Oireachtas Joint and Select Committees

Wednesday, 20 November 2019

Joint Oireachtas Committee on Transport, Tourism and Sport

Cycling Policy: Discussion

Ms Deirdre Hanlon:

I will expand on that and assist Deputy MacSharry in the discussion on this point. The policy is driven and made at Department level. The NTA is an important player in this and it works at the level of strategy, technical design and interaction with the local authorities around delivery. At the policy level in the Department, the Minister has looked for us to put an increasing focus on this in the past couple of years. The funding he has secured for it has stepped up in recent years. We are looking at how to align the funding available now and in the future, which is unlike the levels of funding available five or ten years ago, with getting projects delivered. The delivery of infrastructure has been identified by everybody, including the cycling groups the committee and the Department have met, as a key and critical feature that needs to be delivered, alongside some other features which I will address in a moment. Our emphasis at policy level has been on ensuring the NTA is in contact with the local authorities to get them to develop the plans they need to develop. That has been done and now it is about getting the projects through, having them technically designed and providing the assistance the local authorities need to do that. It is also about getting the projects through the planning process. There has been difficulty in some local authorities with achieving progress in the planning process for cycling schemes. Decisions have to be made on the allocation of road space between cycling and other forms of transport. Some local authorities have experienced difficulty with elected members coming to a view on what is the appropriate way forward and on what they can agree to. We have place much emphasis on that thus far.

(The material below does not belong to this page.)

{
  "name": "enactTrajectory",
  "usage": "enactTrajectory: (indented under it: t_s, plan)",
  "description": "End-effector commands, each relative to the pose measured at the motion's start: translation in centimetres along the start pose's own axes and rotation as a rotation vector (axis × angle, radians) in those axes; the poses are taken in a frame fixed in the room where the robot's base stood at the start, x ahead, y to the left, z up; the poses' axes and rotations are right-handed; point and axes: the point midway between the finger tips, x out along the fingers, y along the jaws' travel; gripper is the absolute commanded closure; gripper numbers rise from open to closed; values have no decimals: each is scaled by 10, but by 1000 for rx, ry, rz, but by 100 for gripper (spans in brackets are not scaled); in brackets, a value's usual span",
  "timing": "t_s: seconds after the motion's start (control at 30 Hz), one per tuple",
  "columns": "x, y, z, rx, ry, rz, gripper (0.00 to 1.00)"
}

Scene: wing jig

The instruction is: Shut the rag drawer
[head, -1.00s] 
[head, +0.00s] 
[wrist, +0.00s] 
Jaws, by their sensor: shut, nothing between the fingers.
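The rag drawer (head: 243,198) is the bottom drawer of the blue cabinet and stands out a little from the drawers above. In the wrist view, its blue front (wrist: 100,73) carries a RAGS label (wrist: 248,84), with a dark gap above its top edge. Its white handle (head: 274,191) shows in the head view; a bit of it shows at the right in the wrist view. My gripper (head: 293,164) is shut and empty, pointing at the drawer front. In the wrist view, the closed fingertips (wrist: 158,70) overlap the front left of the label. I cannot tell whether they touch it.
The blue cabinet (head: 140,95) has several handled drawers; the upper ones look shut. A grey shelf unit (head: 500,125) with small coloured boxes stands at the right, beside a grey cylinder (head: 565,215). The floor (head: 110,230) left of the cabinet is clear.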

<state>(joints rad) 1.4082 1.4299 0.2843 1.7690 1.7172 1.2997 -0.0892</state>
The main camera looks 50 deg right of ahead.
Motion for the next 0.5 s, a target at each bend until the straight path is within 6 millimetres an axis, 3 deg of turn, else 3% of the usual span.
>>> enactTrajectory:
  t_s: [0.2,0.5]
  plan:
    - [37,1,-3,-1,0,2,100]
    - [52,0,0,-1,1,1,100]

The Department also has a strong understanding that road safety policy and legislation, which are areas on which the Department leads and works closely with the Road Safety Authority, are critically important to cyclists and other people using the roads and footpaths. A number of measures have been progressed in the past while, including some by the Department and Minister, for example, the regulations we are discussing today. Others have been progressed with agencies such as the Road Safety Authority, which is doing the advertising campaign that is needed on the soft side to complement the hard legislative measure and get the message and understanding across.

Deputy Eamon Ryan briefly mentioned the normalisation of cycling. That is one of the critical things we are trying to achieve in the Department. We have a policy around behavioural measures. We have brought in a scheme of training in cycling that is being developed and rolled out in conjunction with cycling groups. Predominantly funded by the Department, it teaches children at an appropriate age about cycling and moving safely on the roads and about the things they need to be aware of. That has just started. We have been able to do that in the past couple of years and we are expanding and rolling it out further. We now want to evaluate it and look at rolling it out further for training older children and adults.